Fear of assassination has forced Italian-born Sonia Gandhi to refuse to be India’s next prime minister.
She told her Congress party and its allies today that she would ”humbly decline” to be the next premier of the world’s largest democracy.
Both her husband Rajiv and mother-in-law Indira were assassinated while serving as prime minister of India.
Her foreign origins also played a factor.
“A foreigner becoming the prime minister of the country will put national security and the country’s self-respect in jeopardy,” said Uma Bharti, a former minister in the outgoing government.
The announcement stunned her supporters and the nation.
“The post of prime has not been my aim,” she told members of her Congress party in the central hall of Parliament in New Delhi.
“I was always certain that if ever I found myself in the position I am in today, I would follow my inner voice. I humbly decline the post.”
Her Congress party and its allies trounced the Hindu-nationalist party of Prime Minister Atal Bihari Vajpayee and his Democratic National Alliance in national elections that ended last week.
The new Congress MPs shouted and pleaded with Gandhi to change her mind. She had to stop several times to get the audience to quiet down.
“I request you to accept my decision,” she said, adding that it was irreversible.
Her decision came after Hindu nationalist outrage grew against her Italian origins and her background as a Roman Catholic, as well as investor fears that she would not be able to withstand demands from communist allies to peel back market-driven reforms that have made India’s economy boom.
“It is my inner voice, my conscience,” she said of her decision to withdraw. “My responsibility at this critical time is to provide India with a secular government that is strong and stable.”
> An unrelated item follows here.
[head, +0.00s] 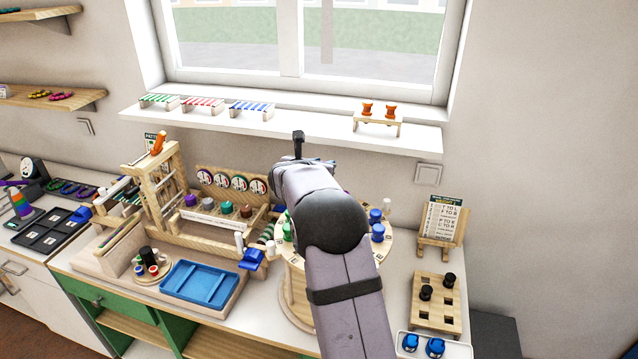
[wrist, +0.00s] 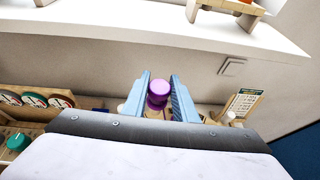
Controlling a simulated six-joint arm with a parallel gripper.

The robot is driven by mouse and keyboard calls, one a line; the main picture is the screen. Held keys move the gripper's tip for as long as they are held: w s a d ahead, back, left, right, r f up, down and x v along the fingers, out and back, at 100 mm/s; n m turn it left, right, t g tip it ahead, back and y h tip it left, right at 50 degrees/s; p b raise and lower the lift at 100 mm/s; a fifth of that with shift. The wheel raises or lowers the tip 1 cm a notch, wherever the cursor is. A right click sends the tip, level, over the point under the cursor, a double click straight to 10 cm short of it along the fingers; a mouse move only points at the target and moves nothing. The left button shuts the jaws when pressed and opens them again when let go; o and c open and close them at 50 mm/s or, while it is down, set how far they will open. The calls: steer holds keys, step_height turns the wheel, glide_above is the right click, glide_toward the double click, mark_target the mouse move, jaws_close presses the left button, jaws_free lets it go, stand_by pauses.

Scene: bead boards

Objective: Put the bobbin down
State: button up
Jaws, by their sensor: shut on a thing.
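A purple bobbin (wrist: 158,90) sits between the two blue fingers of my gripper (wrist: 158,84) in the wrist view. The gripper is shut on it, and its round top faces the camera. In the head view my own arm hides the fingers and the bobbin. A round wooden stand (head: 292,296) lies under and behind the arm there, with blue bobbins (head: 377,232) on its right side and a green one (head: 288,232) at its left. I cannot tell how high the held bobbin is above any surface.
The white window shelf (head: 225,122) carries striped racks and a small wooden stand (head: 376,126) with orange bobbins. A holed wooden board (head: 421,318) with black bobbins stands at right. A blue tray (head: 199,286) lies at left. A sign (head: 443,220) stands near the wall.

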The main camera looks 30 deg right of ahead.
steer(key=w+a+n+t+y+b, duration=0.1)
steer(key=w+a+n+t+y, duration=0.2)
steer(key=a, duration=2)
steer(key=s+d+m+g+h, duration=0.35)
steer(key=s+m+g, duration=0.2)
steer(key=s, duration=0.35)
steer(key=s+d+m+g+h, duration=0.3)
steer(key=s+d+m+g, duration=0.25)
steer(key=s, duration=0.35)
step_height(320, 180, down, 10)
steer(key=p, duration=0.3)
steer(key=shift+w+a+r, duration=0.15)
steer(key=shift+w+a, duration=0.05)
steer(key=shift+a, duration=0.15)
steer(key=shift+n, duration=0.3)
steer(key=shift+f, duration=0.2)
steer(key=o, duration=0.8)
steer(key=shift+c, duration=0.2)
Financial markets that suffered a record crash a day earlier bounced back as speculation grew that Gandhi would step aside.
Congress sources said Gandhi had put forward Manmohan Singh and Pranab Kumar Mukerjee, two former finance ministers, as possible candidates for the prime minister’s post.
Singh was the architect of India’s economic liberalisation program in 1991, and many believe he would be able to strike a balance between demands for leftists and policies that benefit businesses.
Somnath Chatterjee, an MP from the Communist Party of India-Marxist, suggested that Gandhi’s decision was based on fears for her family, which is India’s top political dynasty.
“There are rumours that her children are against her becoming prime minister, maybe because of security reasons,” he said.
Sonia Gandhi’s husband Rajiv was killed by a suicide bomber in 1991 and mother-in-law Indira was shot to death by her own bodyguards in 1984.
“This is a woman whose husband was killed by terrorists, a woman whose mother-in-law died of gunshot wounds. Of course, there are security concerns,” said Jayanti Natarajan, senior Congress party leader.
Some Hindu nationalists took to the streets today saying a foreigner should not lead India, even though Gandhi has been an Indian citizen for more than two decades.
“A foreigner becoming the prime minister of the country will put national security and the country’s self-respect in jeopardy,” said Uma Bharti, a former sports minister in the outgoing government.